Securing our young people a better future

Business & management, Features, News.., Youth — By on 03/11/2011 11:00 pm

UNEMPLOYMENT has hit the north east hard. Even in the heyday of full employment, the area has never had it good. Poor transport links combined with a lack of amenities have conspired to make outlying towns like Banff and Buckie a no go area for potential employers.

This predicament has created a desperate situation for many of the area’s young people who, despite being willing and able, find it difficult to find a job.

So when Community Jobs Scotland launched earlier this year, it was just the boost the area needed.

Following on from where the hugely successful Future Jobs Fund left off, CJS filled the void for both employers and employees by providing thousands of jobs in everything from construction to office administration, sports coaching and even more specialist professions such as graphic design.

Run by the Scottish Council for Voluntary Organisations (SCVO) and the Scottish Social Enterprise Coalition, it provides a six month job primarily for 18 to 24 year olds who have been unemployed for six months or more with an onus on work-based learning.

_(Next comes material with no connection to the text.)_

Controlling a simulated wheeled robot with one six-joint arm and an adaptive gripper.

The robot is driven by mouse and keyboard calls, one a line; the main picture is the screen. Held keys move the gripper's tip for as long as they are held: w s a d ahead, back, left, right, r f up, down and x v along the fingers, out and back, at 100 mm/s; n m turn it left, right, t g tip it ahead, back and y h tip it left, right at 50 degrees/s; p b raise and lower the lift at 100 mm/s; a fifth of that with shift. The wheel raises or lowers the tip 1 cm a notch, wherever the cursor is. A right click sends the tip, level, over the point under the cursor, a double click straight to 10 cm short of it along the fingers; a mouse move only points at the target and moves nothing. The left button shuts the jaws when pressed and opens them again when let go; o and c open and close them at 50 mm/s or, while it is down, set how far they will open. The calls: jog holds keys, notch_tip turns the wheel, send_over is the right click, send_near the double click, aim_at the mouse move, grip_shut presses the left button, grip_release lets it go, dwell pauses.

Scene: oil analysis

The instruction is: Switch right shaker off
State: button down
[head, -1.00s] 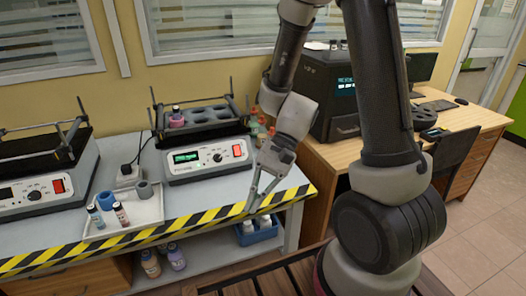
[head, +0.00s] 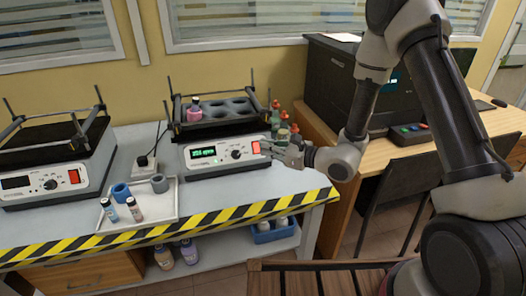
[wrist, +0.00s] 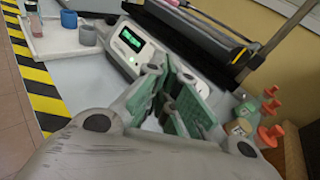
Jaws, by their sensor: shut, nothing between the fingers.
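The right shaker (head: 222,160) stands on the bench with its green display lit. In the wrist view, the shaker's panel (wrist: 133,45) and lit display show beyond my gripper (wrist: 168,72), whose fingers hide the switch.
The left shaker (head: 45,185) has a dark display. A white tray (head: 160,207) with vials and round holders lies between them. Capped bottles (head: 283,133) stand close behind my gripper, right of the right shaker. A striped edge (head: 190,220) borders the bench front.

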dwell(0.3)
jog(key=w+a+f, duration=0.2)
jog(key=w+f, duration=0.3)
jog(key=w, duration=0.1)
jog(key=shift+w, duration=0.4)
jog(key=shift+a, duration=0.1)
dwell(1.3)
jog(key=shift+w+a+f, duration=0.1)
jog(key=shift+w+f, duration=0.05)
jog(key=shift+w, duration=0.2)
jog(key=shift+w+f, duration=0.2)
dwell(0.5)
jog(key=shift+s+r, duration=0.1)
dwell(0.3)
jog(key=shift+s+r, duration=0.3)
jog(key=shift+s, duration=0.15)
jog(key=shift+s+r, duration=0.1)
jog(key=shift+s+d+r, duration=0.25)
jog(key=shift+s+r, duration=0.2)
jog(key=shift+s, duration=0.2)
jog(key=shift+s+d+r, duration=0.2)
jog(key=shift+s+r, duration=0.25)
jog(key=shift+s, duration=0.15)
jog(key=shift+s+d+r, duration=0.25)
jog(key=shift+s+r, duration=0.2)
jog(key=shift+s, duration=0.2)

However, in areas such as the north east where jobs of any kind are few and far between, the scheme has been hugely popular, not just with the longer-term unemployed in the area but for young graduates too who are desperate for work experience after leaving university.

It has enabled them to get their feet on the first rungs of a career ladder while, for the longer-term unemployed, it has re-engaged them with daily working life.

Alan Busson of Gordon Rural Action can vouch for the success of the scheme. His charity runs a welfare and advice centre which last year dealt with nearly 14,000 issues which resulted in retrieving or saving clients over £3.1m.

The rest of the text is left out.